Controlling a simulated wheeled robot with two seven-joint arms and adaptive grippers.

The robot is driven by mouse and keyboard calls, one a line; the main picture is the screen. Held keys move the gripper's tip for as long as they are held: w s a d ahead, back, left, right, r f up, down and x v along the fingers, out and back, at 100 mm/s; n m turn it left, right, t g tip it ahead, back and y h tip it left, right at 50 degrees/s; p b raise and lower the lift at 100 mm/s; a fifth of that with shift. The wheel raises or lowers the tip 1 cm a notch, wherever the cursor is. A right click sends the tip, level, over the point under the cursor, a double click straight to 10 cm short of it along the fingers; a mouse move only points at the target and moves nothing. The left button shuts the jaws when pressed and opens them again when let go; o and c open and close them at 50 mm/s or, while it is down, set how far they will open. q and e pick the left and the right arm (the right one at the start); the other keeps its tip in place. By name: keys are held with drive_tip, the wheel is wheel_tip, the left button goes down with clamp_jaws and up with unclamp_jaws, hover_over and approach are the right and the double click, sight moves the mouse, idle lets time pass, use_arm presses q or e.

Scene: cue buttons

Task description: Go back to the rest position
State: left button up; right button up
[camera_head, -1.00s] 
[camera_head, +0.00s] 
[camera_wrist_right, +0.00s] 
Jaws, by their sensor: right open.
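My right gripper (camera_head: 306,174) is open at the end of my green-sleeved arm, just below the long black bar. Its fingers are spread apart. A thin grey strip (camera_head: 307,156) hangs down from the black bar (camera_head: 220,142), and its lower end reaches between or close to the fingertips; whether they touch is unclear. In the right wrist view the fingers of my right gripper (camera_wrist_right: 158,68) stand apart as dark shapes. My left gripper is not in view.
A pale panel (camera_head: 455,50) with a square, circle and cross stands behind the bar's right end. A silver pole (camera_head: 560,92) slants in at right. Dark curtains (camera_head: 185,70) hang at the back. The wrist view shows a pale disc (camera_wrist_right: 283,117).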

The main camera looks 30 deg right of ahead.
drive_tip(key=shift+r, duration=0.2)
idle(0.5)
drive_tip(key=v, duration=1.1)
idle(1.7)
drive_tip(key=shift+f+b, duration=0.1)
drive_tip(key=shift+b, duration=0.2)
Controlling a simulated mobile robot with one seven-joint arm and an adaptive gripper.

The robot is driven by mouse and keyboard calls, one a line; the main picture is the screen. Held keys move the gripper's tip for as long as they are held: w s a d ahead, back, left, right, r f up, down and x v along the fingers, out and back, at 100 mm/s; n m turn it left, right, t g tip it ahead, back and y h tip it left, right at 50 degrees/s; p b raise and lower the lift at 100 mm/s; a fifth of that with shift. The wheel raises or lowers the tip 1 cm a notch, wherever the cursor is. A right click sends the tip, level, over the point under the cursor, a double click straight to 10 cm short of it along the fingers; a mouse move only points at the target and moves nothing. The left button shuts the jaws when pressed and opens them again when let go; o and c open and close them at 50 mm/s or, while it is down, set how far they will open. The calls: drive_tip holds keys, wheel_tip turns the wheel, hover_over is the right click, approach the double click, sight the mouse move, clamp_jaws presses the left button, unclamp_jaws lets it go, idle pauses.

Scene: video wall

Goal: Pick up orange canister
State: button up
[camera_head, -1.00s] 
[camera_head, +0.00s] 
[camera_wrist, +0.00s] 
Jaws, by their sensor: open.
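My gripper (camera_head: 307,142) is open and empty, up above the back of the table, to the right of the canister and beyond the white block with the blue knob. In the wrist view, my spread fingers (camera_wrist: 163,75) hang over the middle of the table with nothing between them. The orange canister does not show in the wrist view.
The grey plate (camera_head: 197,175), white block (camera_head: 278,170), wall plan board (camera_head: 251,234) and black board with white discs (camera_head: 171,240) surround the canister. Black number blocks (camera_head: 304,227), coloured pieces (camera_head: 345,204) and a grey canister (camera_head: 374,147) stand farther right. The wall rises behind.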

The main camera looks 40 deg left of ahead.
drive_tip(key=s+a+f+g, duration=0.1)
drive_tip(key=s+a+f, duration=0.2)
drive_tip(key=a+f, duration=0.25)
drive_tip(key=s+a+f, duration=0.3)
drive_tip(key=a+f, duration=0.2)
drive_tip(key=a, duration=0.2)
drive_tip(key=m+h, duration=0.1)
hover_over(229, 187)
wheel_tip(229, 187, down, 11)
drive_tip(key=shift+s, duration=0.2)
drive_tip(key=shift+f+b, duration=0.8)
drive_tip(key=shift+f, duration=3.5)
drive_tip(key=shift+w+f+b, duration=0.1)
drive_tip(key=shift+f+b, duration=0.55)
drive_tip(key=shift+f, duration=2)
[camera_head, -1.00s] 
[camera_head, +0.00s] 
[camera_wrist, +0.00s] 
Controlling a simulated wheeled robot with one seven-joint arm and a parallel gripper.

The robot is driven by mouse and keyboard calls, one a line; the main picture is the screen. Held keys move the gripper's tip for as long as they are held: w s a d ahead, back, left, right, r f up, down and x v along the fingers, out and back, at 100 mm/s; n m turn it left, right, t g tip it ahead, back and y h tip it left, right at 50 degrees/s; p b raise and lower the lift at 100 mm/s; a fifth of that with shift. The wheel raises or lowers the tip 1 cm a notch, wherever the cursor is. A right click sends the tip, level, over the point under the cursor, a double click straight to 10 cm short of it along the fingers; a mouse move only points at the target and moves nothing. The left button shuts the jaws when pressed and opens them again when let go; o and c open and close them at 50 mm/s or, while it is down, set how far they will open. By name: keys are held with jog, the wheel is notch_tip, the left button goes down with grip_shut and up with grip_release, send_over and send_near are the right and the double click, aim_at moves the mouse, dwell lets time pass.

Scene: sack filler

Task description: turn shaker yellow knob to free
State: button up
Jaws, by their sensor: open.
* * * *
▶ _WHAT YOU SHOULD DO_: Identify every line holding the word "simulated" and copy it out.

▶ _SOLUTION_:
Controlling a simulated wheeled robot with two seven-joint arms and adaptive grippers.
Controlling a simulated mobile robot with one seven-joint arm and an adaptive gripper.
Controlling a simulated wheeled robot with one seven-joint arm and a parallel gripper.

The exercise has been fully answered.